Churches that want to assist with the downtown congregation, as a “supporting church” that would help meet needs “through sending missions teams or helping with funding to enable the church to meet weekly in January,” are encouraged to contact the planter at firstname.lastname@example.org.
More than 400 of the world’s 3,000 unengaged, unreached people groups live in Los Angeles, Davidson said. “And a lot of them are from places too dangerous to work in, and now they’re among us. They have never heard the gospel in their language. The mission field is right in front of us.”
The Brooks spreads word of its presence with pop-up events in which they partner with other groups, such as a couple last Chinese New Year who tell of their immigrant grandparents through an event called “Finding Cleveland.” The Brooks distributed New Year gifts and invite cards there.
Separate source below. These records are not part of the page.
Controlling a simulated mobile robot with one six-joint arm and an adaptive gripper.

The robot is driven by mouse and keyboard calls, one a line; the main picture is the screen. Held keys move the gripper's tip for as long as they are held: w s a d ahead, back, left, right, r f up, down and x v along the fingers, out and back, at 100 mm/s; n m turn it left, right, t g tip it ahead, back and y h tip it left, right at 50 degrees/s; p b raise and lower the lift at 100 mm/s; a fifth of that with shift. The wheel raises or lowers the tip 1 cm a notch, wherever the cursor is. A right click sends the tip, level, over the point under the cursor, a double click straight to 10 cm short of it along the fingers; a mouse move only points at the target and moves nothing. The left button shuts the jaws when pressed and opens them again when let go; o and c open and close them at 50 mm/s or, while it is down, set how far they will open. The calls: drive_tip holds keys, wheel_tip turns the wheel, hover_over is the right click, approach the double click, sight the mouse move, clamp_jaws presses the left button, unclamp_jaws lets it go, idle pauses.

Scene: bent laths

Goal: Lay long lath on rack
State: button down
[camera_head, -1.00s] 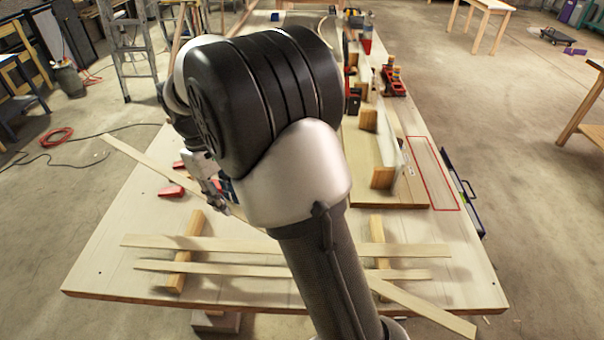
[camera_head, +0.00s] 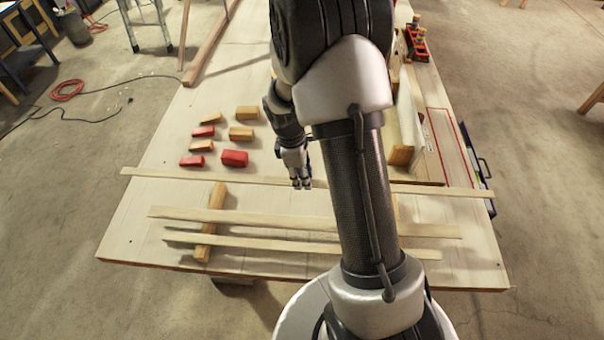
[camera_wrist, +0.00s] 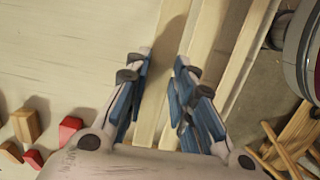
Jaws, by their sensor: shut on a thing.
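The long lath (camera_head: 440,189) is a pale thin strip. It runs nearly level across the bench in the head view, past both sides of my arm. My gripper (camera_head: 301,182) is shut on it near its middle. In the wrist view my gripper (camera_wrist: 164,62) has its blue fingers on both sides of the lath (camera_wrist: 172,35). The rack's left bearer (camera_head: 207,240) is a wooden bar; its far end is by the lath. The right bearer (camera_head: 395,207) is mostly hidden behind my arm. I cannot tell whether the lath touches the bearers.
Two shorter laths, a farther one (camera_head: 265,219) and a nearer one (camera_head: 250,241), lie across the rack, roughly parallel to the held lath. Several red and wooden blocks, including a red block (camera_head: 234,158), stand beyond it. A red-outlined area (camera_head: 447,145) is at right.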

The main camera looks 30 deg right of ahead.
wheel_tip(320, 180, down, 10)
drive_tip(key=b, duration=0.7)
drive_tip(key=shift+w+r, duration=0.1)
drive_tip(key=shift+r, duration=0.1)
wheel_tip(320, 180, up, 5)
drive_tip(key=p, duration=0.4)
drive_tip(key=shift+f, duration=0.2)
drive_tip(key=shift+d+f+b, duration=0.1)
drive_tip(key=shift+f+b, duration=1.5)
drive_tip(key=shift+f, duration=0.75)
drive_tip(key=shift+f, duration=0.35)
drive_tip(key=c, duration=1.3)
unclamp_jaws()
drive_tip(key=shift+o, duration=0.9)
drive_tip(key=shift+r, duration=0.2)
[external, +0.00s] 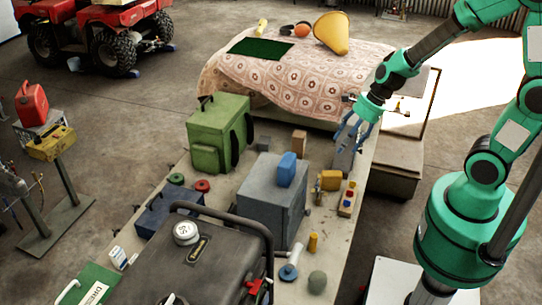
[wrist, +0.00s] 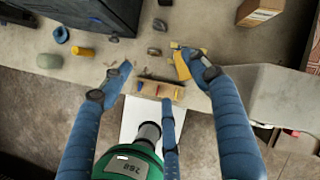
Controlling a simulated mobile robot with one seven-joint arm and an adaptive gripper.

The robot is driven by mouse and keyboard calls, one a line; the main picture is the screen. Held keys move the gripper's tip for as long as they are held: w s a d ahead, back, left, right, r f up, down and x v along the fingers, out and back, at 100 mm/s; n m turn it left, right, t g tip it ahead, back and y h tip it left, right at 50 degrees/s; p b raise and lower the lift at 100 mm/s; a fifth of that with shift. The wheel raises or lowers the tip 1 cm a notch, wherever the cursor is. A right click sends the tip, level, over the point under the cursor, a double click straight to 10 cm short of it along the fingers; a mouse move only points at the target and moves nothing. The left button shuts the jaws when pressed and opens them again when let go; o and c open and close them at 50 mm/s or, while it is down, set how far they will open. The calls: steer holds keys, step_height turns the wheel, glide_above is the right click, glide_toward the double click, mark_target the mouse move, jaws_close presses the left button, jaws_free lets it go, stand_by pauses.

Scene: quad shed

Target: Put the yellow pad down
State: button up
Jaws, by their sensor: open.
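The yellow pad (wrist: 183,66) lies on the workbench beside a small wooden block with coloured pegs (wrist: 152,88). In the external view the yellow pad (external: 330,180) is right of the grey cabinet, with the peg block (external: 347,199) just nearer the camera. My gripper (external: 350,132) hangs above the bench's right side, blue fingers pointing down. In the wrist view my gripper (wrist: 163,72) is open, its fingers spread with the peg block between them. The right fingertip overlaps the pad's edge in the picture; I cannot tell whether they touch. Nothing is held between the fingers.
The grey cabinet (external: 270,205) carries a blue object (external: 287,170). A green case (external: 217,133) and a brown block (external: 299,142) stand farther back. A yellow cylinder (external: 313,243) and a greenish ball (external: 317,282) sit nearer.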

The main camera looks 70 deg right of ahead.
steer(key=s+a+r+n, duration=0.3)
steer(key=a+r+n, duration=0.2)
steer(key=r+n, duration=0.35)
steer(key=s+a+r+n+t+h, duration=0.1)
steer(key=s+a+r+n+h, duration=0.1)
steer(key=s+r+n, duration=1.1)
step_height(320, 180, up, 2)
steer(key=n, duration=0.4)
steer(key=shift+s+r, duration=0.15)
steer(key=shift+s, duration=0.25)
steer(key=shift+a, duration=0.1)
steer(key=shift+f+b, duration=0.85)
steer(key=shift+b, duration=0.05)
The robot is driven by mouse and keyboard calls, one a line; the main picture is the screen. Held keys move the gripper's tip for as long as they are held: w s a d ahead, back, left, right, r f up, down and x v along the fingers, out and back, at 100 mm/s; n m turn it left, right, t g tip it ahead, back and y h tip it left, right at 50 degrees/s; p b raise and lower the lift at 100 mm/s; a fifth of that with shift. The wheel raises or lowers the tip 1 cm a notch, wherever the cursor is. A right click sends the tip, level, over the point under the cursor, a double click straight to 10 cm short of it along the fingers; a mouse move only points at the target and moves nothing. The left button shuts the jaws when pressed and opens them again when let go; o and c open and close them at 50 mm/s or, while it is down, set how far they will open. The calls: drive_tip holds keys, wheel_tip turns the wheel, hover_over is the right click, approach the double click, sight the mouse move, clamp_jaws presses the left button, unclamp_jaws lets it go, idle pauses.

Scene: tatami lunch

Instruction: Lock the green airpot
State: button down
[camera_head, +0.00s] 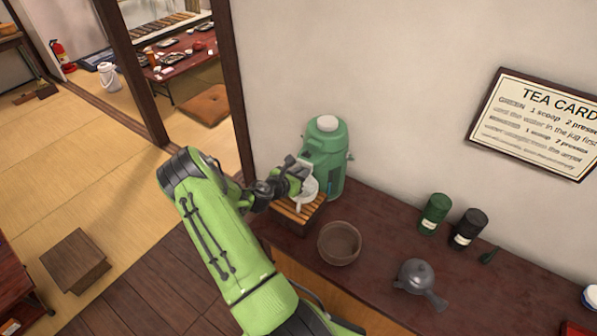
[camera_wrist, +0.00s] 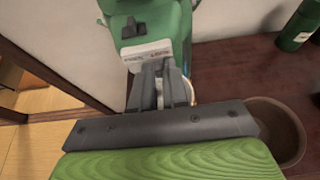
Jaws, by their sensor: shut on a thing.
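The green airpot (camera_head: 325,150) stands upright on the dark counter against the wall, with a white button on top. Its green body fills the top of the wrist view (camera_wrist: 176,22), where a small black tab (camera_wrist: 132,28) and a white label with small print (camera_wrist: 146,52) show on its front. My gripper (camera_head: 300,178) is in front of the airpot at spout height. In the wrist view its fingers (camera_wrist: 160,72) are shut on a narrow pale part, seemingly the white jug's handle. The white jug (camera_head: 308,192) is below the spout; my fingers partly hide it.
A slatted wooden stand (camera_head: 298,213) is under the jug. A brown bowl (camera_head: 339,244), a grey teapot (camera_head: 416,277), a green canister (camera_head: 433,214) and a black canister (camera_head: 467,229) stand to the right. A wooden post (camera_head: 236,90) rises to the left.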

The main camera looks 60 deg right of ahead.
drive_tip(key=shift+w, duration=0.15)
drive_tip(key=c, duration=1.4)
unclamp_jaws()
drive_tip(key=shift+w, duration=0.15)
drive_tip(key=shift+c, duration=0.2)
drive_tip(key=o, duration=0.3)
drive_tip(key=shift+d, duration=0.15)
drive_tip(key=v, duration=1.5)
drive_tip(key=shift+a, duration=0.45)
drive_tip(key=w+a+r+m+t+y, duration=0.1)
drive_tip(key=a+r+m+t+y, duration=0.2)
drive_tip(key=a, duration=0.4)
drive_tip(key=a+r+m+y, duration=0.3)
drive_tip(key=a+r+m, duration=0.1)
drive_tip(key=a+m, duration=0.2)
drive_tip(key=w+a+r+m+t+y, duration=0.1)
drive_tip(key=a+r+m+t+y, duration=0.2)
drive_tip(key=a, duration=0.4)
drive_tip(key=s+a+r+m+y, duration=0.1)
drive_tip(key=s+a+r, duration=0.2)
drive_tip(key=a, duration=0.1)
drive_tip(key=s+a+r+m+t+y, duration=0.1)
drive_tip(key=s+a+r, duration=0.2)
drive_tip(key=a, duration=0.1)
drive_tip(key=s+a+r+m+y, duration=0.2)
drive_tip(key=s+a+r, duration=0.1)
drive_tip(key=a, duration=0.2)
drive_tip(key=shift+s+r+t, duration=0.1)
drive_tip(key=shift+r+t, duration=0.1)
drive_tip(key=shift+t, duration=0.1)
This summer they gave out Gatorade and invite cards at a park frequented by homeless people.
“The Bible says,” Davidson recounted, “as Jesus proclaimed the good news, He also went about doing good. We want to follow His model: Good News, good works!”
All people are welcomed at The Brooks, the planter said.
“One of the challenges with the homeless is that they have everything they own with them,” he observed. “When a homeless man was given an invite, his first question was, ‘Can I bring my things in with me?’ We welcomed him along with all of his belongings.”
Davidson has an assistant, Min Lee, who is serving as a NAMB apprentice. Lee and his family helping at The Brooks enables Davidson to focus on his full-time catalyst ministry.
“I’m challenging churches to adopt a community, to plant a small group in it, a campus of their church or a stand-alone church,” Davidson said. “You’re never too old, you’re never too young, to do what Christ has called you to do.